SOURCE MATERIAL:
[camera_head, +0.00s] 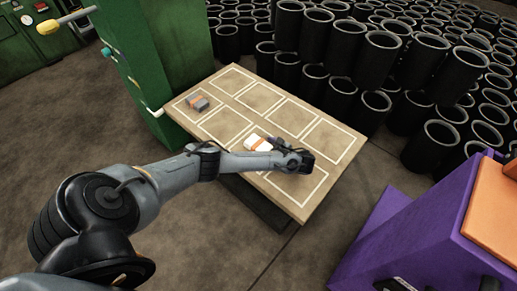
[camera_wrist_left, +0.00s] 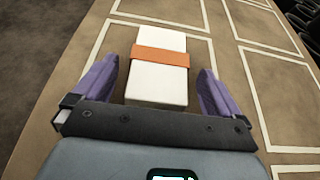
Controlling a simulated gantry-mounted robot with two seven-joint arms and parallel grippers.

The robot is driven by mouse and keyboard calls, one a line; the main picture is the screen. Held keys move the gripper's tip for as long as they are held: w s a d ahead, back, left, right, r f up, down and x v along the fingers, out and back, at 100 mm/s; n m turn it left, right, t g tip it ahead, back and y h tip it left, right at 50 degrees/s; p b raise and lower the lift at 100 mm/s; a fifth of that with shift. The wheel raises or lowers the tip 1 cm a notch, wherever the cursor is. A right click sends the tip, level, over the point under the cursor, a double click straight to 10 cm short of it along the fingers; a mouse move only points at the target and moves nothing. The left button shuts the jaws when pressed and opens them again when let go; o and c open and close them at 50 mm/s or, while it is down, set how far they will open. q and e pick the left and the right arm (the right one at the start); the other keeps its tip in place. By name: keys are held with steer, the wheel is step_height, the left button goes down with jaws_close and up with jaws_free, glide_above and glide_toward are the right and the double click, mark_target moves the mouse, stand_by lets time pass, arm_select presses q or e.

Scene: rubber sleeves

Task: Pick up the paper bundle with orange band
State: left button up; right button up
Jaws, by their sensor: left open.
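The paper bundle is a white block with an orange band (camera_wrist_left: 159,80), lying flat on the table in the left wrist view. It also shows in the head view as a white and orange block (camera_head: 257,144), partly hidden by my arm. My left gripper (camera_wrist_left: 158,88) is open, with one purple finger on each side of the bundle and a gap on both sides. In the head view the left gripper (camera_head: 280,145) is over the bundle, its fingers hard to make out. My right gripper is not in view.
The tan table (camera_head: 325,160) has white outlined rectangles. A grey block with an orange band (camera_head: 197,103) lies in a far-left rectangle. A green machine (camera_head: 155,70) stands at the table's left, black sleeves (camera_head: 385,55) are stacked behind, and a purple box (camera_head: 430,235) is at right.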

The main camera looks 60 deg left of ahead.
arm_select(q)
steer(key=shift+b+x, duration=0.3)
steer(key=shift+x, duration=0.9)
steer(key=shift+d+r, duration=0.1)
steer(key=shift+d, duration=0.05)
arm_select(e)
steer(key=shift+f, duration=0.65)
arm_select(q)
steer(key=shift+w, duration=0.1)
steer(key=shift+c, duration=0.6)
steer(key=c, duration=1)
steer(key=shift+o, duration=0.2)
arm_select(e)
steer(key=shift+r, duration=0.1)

...

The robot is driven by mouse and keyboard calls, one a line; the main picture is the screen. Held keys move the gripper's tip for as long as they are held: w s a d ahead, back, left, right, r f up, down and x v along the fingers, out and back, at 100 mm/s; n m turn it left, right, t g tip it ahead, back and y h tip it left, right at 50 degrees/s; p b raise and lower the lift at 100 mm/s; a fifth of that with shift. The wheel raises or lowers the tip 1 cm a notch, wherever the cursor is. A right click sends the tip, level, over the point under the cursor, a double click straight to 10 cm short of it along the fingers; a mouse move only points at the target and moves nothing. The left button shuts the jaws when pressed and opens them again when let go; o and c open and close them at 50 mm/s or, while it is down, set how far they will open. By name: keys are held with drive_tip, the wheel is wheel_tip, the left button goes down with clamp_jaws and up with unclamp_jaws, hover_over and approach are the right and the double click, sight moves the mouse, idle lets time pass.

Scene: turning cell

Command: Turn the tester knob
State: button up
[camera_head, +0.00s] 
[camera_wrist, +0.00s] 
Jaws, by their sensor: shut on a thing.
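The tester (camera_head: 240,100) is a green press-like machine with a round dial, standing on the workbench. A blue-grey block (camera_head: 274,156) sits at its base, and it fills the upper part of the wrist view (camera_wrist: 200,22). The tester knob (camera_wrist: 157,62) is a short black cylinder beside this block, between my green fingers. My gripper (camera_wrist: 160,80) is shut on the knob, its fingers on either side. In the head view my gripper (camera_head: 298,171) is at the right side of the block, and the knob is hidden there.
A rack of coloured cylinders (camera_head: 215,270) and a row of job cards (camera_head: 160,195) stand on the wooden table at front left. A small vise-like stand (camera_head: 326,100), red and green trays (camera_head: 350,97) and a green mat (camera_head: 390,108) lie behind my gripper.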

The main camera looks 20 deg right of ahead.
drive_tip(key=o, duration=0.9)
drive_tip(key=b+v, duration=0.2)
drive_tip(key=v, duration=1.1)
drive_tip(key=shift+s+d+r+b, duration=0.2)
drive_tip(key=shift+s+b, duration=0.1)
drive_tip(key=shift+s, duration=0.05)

OBJECTIVE: Repeat exactly the lines from the one containing "lets time pass." through the one containing "[camera_wrist, +0.00s]", both included, and nothing else.

EXERCISE OUTPUT:
The robot is driven by mouse and keyboard calls, one a line; the main picture is the screen. Held keys move the gripper's tip for as long as they are held: w s a d ahead, back, left, right, r f up, down and x v along the fingers, out and back, at 100 mm/s; n m turn it left, right, t g tip it ahead, back and y h tip it left, right at 50 degrees/s; p b raise and lower the lift at 100 mm/s; a fifth of that with shift. The wheel raises or lowers the tip 1 cm a notch, wherever the cursor is. A right click sends the tip, level, over the point under the cursor, a double click straight to 10 cm short of it along the fingers; a mouse move only points at the target and moves nothing. The left button shuts the jaws when pressed and opens them again when let go; o and c open and close them at 50 mm/s or, while it is down, set how far they will open. By name: keys are held with drive_tip, the wheel is wheel_tip, the left button goes down with clamp_jaws and up with unclamp_jaws, hover_over and approach are the right and the double click, sight moves the mouse, idle lets time pass.

Scene: turning cell

Command: Turn the tester knob
State: button up
[camera_head, +0.00s] 
[camera_wrist, +0.00s] 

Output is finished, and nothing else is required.